Plaintiff transferred to ECF to be placed in the protective custody unit. There were
no available beds; so he was placed in segregation. The level of segregation he resides in now is the
same apparently sufficient protective setting Plaintiff has enjoyed for the last thirty years. He has
not alleged any incidents, much less recent incidents, to suggest that segregation is not adequate to
protect him now. Accordingly, Plaintiff’s second incident also fails to place him within the exception
to the three-strikes rule.
In light of the foregoing, § 1915(g) prohibits Plaintiff from proceeding in forma
pauperis in this action. Plaintiff has twenty-eight (28) days from the date of entry of this order to
pay the entire civil action filing fee, which is $400.00. When Plaintiff pays his filing fee, the Court
will screen his complaint as required by 28 U.S.C. § 1915A and 42 U.S.C. § 1997e(c).
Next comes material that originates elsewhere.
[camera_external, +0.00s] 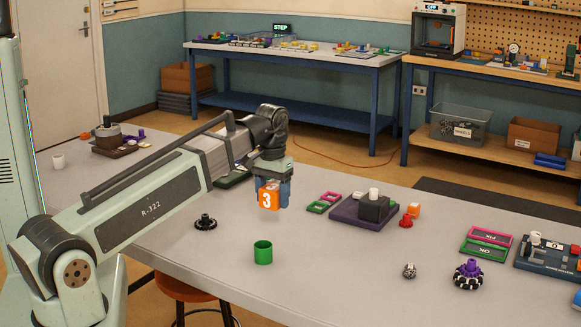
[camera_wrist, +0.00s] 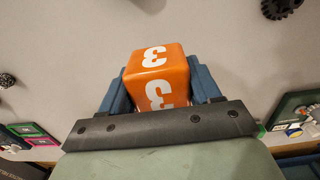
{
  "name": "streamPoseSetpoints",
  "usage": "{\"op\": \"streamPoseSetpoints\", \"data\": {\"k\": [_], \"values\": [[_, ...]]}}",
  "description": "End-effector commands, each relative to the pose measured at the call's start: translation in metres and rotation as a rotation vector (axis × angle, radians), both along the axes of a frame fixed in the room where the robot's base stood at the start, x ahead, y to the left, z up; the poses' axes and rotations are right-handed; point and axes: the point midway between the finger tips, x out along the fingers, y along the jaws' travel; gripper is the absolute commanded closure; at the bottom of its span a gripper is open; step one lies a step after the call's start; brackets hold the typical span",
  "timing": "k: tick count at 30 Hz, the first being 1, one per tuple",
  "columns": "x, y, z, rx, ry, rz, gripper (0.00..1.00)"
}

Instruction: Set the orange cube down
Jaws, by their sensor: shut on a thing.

If Plaintiff
fails to pay the filing fee within the 28-day period, his case will be dismissed without prejudice, but
he will continue to be responsible for payment of the $400.00 filing fee.
Dated:
May 15, 2017
/s/ Robert J. Jonker
ROBERT J. JONKER
CHIEF UNITED STATES DISTRICT JUDGE
SEND REMITTANCES TO THE FOLLOWING ADDRESS:
Clerk, U.S. District Court
399 Federal Building
110 Michigan Street, NW
Grand Rapids, MI 49503
All checks or other forms of payment shall be payable to “Clerk, U.S. District Court.”